At certain times in certain locations within certain nations, travelers are at risk of being victimized. That has always been true, and it's true today. The danger zones and times vary depending on your gender, age, attitudes, behaviors, and, of course, national origin. That, too, has always been true.

It's also true that today, certain places and times are more dangerous than before September 11. Right now, for example, I might avoid more extreme adventure travel destinations like Iran and some Central Asian nations—but only because information sources are few, not because the dangers to travelers in these places have necessarily increased all that much. Also, I would do some extra research for certain common travel destinations like Pakistan, Indonesia, and maybe Egypt, seeking details on exactly where and when anti-American sentiments might run to violence—but I would not be necessarily be deterred from traveling to these destinations.


As for most of the rest of the planet, here's what I observe:

1) During this challenging period, people are going out of their way to express sympathy and offer support to American travelers. Travelers of many origins are discovering a new sense of kinship and shared purpose among peoples. You won't experience it everywhere with everyone, but you'll run into examples of it almost everywhere you go.

2) In areas of moderate risk where certain factions might cause you problems, good people and officials are likely to be more active than usual in helping you avoid trouble.

3) Due to increased vigilance and concern, airplanes, airports, rail stations, public buildings, and other likely targets are more secure than ever. The redoubled emphasis on security exists for a reason, but it does exist!

4) With the sharp reduction in tourism, travelers will have little trouble getting tickets and finding lodging—the planet is experiencing a giant off-season. Not everything is cheaper, but you can bet there are deals to be had!

5) Most kidnappings and assaults on travelers or citizens abroad target those who offer routine and visibility (and/or money). As an independent traveler of modest means, you do not face the traditional risks that US government employees, business people, group tourists, etc., face. While you'll still be out there, you'll be small.

The biggest thing for me, however, is the heightening of experience. In bitter times like this, the wonder and quality of our species shows forth. The story of our development from hunter gatherer bands toward global society seems more vivid and pressing. History comes alive. Eurail chats have a fresh importance. New hostel friendships feel more special and lasting. The coffee's livelier, the beer, more robust, and the wine glows warmer.

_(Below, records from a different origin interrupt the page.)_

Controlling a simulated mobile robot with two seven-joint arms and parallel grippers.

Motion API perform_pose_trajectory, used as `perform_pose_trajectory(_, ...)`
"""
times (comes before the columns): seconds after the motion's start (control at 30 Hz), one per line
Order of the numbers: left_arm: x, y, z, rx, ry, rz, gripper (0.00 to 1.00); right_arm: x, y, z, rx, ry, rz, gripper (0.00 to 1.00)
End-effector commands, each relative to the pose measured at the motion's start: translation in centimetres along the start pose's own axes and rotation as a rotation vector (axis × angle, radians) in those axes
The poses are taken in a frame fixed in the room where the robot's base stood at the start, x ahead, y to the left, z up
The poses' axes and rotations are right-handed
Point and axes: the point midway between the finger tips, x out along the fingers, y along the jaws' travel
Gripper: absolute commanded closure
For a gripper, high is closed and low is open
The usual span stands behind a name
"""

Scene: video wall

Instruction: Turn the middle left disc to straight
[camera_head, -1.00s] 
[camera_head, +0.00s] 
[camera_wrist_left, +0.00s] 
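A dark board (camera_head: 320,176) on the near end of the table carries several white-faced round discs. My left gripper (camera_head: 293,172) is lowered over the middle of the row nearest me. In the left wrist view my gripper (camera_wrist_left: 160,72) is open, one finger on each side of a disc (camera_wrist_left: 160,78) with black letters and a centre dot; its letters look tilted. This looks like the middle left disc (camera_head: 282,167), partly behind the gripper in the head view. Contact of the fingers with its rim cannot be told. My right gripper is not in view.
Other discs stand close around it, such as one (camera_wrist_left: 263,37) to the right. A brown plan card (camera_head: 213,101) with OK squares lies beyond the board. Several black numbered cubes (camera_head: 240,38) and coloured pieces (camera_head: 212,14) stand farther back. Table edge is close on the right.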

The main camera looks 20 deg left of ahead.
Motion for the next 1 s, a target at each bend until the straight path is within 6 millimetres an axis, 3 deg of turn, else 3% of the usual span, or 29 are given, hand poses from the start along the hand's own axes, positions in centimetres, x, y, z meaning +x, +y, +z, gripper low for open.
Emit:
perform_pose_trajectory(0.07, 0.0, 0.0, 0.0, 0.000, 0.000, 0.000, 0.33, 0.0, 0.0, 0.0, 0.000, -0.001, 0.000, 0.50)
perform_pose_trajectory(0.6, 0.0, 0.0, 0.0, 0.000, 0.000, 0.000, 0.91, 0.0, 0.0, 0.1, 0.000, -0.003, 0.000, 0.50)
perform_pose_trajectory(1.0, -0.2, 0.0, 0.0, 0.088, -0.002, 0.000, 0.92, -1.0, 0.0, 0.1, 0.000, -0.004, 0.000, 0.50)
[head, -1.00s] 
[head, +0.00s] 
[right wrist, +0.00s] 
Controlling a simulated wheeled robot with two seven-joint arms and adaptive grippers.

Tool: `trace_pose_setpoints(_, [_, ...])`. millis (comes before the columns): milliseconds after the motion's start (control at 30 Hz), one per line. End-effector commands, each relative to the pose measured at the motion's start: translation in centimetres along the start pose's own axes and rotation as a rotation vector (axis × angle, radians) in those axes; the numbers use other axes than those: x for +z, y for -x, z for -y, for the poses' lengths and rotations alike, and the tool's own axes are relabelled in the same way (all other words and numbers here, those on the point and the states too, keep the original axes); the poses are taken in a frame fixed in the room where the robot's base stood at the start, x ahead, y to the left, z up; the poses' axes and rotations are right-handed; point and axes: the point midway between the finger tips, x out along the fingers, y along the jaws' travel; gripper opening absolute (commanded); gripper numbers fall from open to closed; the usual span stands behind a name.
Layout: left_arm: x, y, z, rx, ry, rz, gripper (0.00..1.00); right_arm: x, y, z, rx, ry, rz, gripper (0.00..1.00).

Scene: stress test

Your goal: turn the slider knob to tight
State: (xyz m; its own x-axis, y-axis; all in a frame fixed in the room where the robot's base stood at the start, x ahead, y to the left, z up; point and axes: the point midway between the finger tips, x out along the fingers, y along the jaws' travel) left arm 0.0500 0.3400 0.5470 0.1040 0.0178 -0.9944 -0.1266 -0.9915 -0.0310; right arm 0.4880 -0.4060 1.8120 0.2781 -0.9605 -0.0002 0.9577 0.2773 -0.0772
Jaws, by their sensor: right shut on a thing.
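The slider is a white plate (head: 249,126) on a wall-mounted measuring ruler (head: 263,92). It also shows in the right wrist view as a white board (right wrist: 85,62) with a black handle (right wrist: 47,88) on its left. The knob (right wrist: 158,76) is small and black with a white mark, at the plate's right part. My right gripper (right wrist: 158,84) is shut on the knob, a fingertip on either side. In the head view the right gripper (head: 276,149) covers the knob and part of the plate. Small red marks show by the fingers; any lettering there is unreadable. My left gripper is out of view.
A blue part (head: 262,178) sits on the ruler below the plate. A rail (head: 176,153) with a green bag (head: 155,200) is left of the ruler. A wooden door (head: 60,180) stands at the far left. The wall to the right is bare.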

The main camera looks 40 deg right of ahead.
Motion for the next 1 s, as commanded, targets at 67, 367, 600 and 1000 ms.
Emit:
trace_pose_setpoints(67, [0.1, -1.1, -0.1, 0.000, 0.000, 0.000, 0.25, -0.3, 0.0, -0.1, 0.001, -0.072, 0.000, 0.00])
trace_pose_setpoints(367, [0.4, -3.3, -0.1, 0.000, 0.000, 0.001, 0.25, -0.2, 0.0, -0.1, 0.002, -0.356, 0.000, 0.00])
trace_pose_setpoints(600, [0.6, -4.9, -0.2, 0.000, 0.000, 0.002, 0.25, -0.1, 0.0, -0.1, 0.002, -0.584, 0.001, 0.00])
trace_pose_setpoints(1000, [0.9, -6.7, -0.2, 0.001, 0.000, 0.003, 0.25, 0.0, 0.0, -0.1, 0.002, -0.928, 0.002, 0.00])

In other words, there's a new edge to that adventure you're planning. The keen bite of experience you seek is that much keener and more biting now. Do you travel for the postcards, or are you looking to reinvent yourself a bit—adding depth and breadth to your spirit, earning both confidence and humility, tasting the spice of the world? The vibe is charged out there. Get in on it.

As an independent, budget, adventure traveler—one who exercises a modicum of caution and common sense—your statistical odds of being seriously victimized are miniscule. That's the way it's been for years.

Travel light, travel smart, travel well, travel on.